Task objective: What is the number of lines containing the word "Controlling"? Give that number alone.

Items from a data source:
────────────────

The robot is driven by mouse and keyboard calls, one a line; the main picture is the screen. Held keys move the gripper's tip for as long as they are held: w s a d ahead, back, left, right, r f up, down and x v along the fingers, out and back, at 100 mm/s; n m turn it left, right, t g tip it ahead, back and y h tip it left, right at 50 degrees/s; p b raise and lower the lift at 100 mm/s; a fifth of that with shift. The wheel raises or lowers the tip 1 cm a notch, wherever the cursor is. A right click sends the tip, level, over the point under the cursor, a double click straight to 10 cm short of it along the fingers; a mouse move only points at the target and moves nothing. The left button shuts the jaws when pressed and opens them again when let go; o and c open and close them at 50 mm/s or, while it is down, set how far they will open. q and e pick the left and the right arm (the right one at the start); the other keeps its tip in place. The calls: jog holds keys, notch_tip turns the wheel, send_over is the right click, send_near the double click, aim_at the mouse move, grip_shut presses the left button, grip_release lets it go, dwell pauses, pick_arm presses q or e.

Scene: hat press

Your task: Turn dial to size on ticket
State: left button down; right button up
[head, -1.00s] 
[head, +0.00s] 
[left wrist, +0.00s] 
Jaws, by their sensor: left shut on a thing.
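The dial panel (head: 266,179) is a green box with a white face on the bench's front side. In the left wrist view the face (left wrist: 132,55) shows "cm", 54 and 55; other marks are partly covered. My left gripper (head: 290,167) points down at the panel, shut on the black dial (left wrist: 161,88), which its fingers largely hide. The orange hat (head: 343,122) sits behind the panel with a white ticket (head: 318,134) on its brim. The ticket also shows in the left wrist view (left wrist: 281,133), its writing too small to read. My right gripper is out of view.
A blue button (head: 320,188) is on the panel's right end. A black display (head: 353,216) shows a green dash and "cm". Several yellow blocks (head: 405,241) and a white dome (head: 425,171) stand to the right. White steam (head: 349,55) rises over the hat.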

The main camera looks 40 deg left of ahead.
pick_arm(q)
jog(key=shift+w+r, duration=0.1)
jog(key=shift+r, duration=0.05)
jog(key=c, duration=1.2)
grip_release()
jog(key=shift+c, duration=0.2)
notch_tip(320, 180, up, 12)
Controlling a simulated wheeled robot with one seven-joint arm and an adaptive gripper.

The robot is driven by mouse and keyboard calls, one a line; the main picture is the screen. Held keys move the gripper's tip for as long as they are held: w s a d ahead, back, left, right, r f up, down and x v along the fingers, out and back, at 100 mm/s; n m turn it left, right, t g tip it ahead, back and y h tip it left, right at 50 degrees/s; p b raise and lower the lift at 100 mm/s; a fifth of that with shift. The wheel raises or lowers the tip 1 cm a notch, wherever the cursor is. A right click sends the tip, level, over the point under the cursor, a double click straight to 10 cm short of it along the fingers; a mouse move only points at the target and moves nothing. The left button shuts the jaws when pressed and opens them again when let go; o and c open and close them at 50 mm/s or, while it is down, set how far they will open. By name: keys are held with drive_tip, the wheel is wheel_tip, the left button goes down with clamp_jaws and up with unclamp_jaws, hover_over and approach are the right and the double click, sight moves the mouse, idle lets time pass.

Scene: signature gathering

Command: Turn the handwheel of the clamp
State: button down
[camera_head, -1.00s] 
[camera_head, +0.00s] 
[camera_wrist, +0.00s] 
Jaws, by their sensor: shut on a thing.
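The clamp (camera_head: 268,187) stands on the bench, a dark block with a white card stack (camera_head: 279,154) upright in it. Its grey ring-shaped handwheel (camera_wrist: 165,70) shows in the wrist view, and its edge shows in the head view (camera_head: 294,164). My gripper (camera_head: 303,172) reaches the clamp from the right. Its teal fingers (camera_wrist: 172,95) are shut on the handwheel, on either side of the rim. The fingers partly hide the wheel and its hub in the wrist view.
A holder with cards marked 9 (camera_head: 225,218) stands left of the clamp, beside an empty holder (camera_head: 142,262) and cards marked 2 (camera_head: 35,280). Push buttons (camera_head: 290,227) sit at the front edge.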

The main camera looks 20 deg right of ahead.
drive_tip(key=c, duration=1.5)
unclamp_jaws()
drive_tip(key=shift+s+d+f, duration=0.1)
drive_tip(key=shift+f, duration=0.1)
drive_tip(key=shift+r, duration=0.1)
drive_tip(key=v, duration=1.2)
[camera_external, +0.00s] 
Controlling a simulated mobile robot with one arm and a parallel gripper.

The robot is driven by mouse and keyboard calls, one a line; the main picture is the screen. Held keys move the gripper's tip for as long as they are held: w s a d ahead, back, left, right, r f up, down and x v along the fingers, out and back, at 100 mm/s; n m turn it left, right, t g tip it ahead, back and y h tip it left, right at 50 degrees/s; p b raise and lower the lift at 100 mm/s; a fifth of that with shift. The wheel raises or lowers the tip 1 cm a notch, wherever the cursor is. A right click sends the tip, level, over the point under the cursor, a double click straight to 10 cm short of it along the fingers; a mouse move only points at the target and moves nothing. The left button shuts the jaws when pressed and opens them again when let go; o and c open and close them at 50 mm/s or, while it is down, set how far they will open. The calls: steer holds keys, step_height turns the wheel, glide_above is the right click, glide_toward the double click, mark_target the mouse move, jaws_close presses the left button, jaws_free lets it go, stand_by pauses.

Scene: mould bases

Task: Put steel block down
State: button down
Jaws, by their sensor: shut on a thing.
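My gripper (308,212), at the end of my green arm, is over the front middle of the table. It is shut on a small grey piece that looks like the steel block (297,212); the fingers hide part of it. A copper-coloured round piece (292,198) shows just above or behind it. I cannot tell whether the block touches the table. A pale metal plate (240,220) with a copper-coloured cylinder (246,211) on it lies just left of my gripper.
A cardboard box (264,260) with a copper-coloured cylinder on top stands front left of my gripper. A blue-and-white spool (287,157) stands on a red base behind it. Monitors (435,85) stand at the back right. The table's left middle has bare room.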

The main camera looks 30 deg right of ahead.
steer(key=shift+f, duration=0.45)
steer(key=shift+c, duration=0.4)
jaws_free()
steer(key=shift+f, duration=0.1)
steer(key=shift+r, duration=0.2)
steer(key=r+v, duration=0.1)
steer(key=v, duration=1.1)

────────────────

Finished task: 2